Глядя на это, Луис Бунюэль, до конца жизни сожалевший, что не сумел забросать булыжниками зрителей Андалузского пса, удавился бы от зависти. Годар был бы счастлив, стань он участником показа, закончившегося сменой комсомольского руководства целого города (некрореалисты добились этого в Кирове в 1988 году). Однако скандалы не только проходят, но и забываются. Сегодня, когда поломанные стулья и испорченные репутации доверчивых киноадминистраторов остались позади, самое время взглянуть на явление со стороны. Причем не только в свете личных побуждений его творцов и создателей, но и с точки зрения того самого общественного сознания, о чистоте которого заботилась телевизионная женщина-психолог.

Санитары-оборотни. Реж. Евгений Юфит. 1984
Некрореализм (от греч. «некрос» – буквально «мертвореализм») появился на свет в начале 80-х в среде ленинградского «нового искусства». Будущие титаны движения занимались в ту пору кто чем. Олег Котельников придумывал зеленомордых фантомасов в модных черных очках и пририсовывал оленям на мещанских ковриках комиксовые надписи «йе-йе». Андрей «Мертвый» Куромярцев совмещал работу в крематории с сочинением романа «Девочка и медведь» – странной вариации на тему «красавицы и чудовища», выполненной в духе кровавого лубка и детской сказки-страшилки.
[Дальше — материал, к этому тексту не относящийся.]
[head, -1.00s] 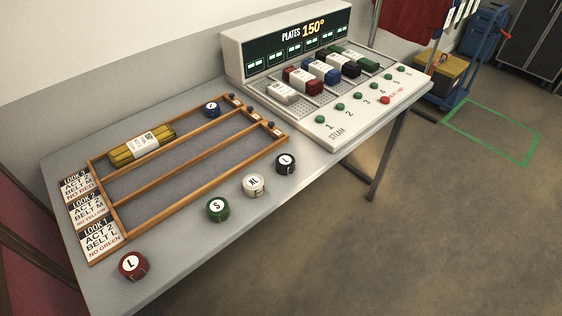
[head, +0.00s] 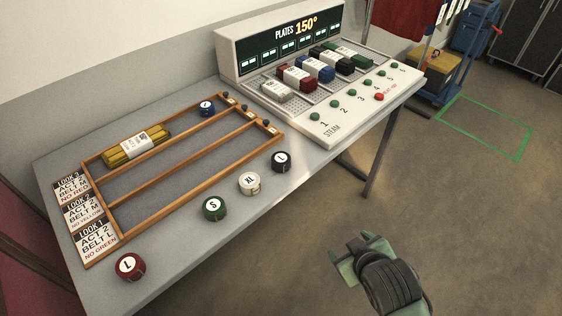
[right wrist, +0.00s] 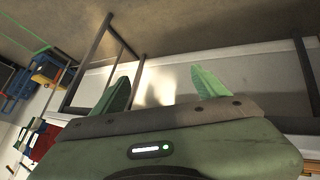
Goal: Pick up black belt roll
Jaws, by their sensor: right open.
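The black belt roll (head: 281,161) sits on the grey table near its front edge, to the right of the white XL roll (head: 249,183). Its round top carries a white label. My right gripper (head: 358,249) is in the lower right of the head view, out over the floor in front of the table and well apart from the black roll. In the right wrist view its two green fingers (right wrist: 158,90) stand wide apart with nothing between them. My left gripper is not in view.
A green S roll (head: 214,208) and a red L roll (head: 129,267) stand along the table's front edge. A wooden rack (head: 187,146) holds a yellow bundle (head: 134,146) and a blue roll (head: 207,107). A steam console (head: 330,119) stands behind right.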

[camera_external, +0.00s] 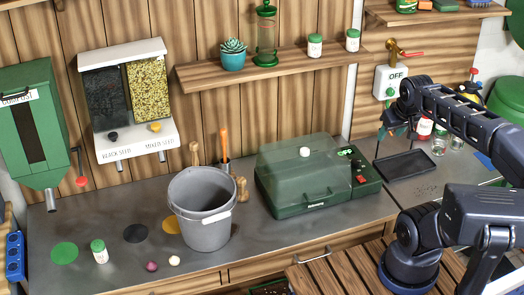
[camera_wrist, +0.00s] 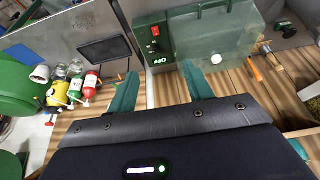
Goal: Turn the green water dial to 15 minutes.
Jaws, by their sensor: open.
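The water timer (camera_external: 391,78) is a white box on the wall under a brass tap, and its display reads OFF. The green dial (camera_external: 390,92) is a small round part low on the box, partly close behind my arm. Its pointer setting is too small to read. My gripper (camera_external: 393,134) hangs just below and in front of the box, with its teal fingers pointing down, apart from the dial. In the wrist view my gripper (camera_wrist: 158,70) shows two spread teal fingers with nothing between them. The timer is not clearly visible in the wrist view.
A green propagator (camera_external: 310,192) with a clear lid and red switch stands left of the gripper. A black tray (camera_external: 405,166) lies below it. Bottles and jars (camera_external: 440,140) stand at the right. A grey bucket (camera_external: 204,219) is further left. A shelf (camera_external: 270,66) projects above.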

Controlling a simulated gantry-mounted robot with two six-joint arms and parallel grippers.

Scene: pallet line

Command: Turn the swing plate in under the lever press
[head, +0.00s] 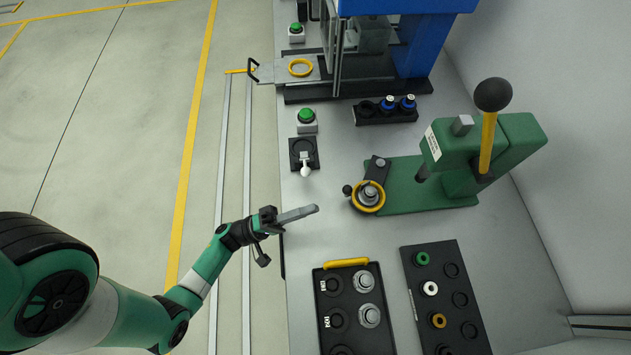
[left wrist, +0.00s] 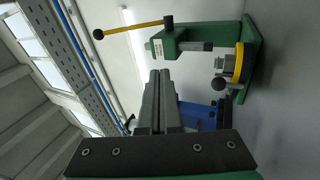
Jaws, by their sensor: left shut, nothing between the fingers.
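The green lever press (head: 455,165) stands at the right of the bench, its lever with a black ball knob (head: 493,95) pointing up. The swing plate (head: 376,168) is dark and sticks out from the front of the press base, clear of the ram (head: 423,172). A yellow ring with a metal part (head: 368,196) sits at its outer end, with a small black knob (head: 347,190) beside it. The left wrist view also shows the yellow ring (left wrist: 239,63) and the knob (left wrist: 218,84). My left gripper (head: 316,209) is shut and empty, left of the knob and apart from it. My right gripper does not show.
A black tray with metal parts (head: 352,301) and a black rack with coloured rings (head: 447,300) lie at the front. A green button (head: 306,115), a small toggle fixture (head: 304,155) and a black holder (head: 385,112) stand further back. A blue machine (head: 415,35) stands at the back.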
Юрий «Циркуль» Красев исполнял «ноль-джаз» – прообраз курехинских поп-механик. Валерий Морозов стучал на барабанах у «Россиян». Владимир Кустов служил матросом и исследовал влияние недоброкачественных продуктов на патологическую активность мужчин в массовых драках. Сергей «Серп» Сериков играл на трубе в похоронном оркестре города Светлотрупска (данные автобиографии).